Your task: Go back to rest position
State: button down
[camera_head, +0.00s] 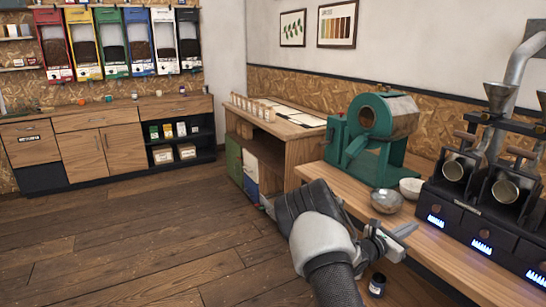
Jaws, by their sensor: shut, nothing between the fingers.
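My gripper (395,238) is at the lower right of the head view, at the end of my grey and white arm. It is beside the front edge of the wooden counter (455,258). Its fingers are shut with nothing visible between them. Part of the gripper is hidden behind my wrist.
A dark jar (377,285) is below my gripper. The wooden floor (130,240) at left is clear.

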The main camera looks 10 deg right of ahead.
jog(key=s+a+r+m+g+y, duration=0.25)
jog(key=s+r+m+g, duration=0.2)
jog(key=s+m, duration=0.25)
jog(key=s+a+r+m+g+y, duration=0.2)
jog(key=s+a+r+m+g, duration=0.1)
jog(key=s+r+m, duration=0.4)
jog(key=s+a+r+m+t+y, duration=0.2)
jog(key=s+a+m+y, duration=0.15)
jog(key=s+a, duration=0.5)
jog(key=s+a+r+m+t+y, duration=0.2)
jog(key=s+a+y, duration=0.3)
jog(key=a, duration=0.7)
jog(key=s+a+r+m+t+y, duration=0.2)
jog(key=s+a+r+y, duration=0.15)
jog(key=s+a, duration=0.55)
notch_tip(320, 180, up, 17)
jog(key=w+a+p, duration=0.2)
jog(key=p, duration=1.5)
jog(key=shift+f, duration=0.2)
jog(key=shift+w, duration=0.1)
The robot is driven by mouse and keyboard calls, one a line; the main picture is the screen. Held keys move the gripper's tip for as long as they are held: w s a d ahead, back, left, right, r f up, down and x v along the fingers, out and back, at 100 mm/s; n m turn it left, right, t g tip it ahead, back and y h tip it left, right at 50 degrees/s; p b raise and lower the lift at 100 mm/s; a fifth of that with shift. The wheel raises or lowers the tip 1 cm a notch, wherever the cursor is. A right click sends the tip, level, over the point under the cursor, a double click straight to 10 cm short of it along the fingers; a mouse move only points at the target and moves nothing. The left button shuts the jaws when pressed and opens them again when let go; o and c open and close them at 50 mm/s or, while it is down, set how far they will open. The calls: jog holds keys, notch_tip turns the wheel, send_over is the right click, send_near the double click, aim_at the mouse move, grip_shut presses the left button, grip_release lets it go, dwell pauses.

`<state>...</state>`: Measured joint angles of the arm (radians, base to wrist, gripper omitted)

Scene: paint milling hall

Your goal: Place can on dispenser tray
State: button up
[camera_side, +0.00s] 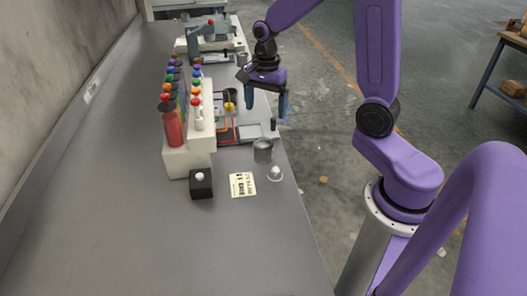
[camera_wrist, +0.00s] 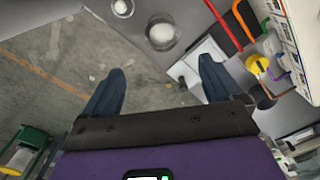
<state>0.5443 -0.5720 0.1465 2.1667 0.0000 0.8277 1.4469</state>
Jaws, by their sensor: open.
· · · · ·
## Aim of the exercise
Find the line containing "<state>0.5443 -0.5720 0.1465" in the material above. Print it and every line after it through the end, exactly and only those.

## Answer to this task
<state>0.5443 -0.5720 0.1465 2.1667 0.0000 0.8277 1.4469</state>
Jaws, by their sensor: open.

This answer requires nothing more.